**Direction:**
Reproduce all of the data that follows, character for character.

**Supplied data:**
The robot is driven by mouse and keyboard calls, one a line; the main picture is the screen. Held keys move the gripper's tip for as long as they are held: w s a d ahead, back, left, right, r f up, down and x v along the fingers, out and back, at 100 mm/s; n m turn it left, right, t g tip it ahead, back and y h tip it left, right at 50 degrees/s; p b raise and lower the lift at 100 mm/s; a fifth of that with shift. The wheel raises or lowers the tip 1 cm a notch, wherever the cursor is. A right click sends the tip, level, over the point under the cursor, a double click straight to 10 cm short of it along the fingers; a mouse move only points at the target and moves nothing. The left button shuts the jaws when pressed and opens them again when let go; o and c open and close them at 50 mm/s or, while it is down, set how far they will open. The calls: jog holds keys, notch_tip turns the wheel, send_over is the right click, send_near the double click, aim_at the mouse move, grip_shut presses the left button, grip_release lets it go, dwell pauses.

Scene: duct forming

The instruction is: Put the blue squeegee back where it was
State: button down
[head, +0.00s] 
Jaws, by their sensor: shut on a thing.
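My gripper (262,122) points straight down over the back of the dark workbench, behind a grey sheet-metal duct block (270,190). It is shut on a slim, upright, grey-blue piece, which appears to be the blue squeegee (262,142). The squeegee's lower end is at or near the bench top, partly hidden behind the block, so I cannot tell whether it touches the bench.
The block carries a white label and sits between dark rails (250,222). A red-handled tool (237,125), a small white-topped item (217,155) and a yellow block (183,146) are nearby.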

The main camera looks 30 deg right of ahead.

**The reply:**
The robot is driven by mouse and keyboard calls, one a line; the main picture is the screen. Held keys move the gripper's tip for as long as they are held: w s a d ahead, back, left, right, r f up, down and x v along the fingers, out and back, at 100 mm/s; n m turn it left, right, t g tip it ahead, back and y h tip it left, right at 50 degrees/s; p b raise and lower the lift at 100 mm/s; a fifth of that with shift. The wheel raises or lowers the tip 1 cm a notch, wherever the cursor is. A right click sends the tip, level, over the point under the cursor, a double click straight to 10 cm short of it along the fingers; a mouse move only points at the target and moves nothing. The left button shuts the jaws when pressed and opens them again when let go; o and c open and close them at 50 mm/s or, while it is down, set how far they will open. The calls: jog holds keys, notch_tip turns the wheel, send_over is the right click, send_near the double click, aim_at the mouse move, grip_shut presses the left button, grip_release lets it go, dwell pauses.

Scene: duct forming

The instruction is: Put the blue squeegee back where it was
State: button down
[head, +0.00s] 
Jaws, by their sensor: shut on a thing.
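My gripper (262,122) points straight down over the back of the dark workbench, behind a grey sheet-metal duct block (270,190). It is shut on a slim, upright, grey-blue piece, which appears to be the blue squeegee (262,142). The squeegee's lower end is at or near the bench top, partly hidden behind the block, so I cannot tell whether it touches the bench.
The block carries a white label and sits between dark rails (250,222). A red-handled tool (237,125), a small white-topped item (217,155) and a yellow block (183,146) are nearby.

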The main camera looks 30 deg right of ahead.

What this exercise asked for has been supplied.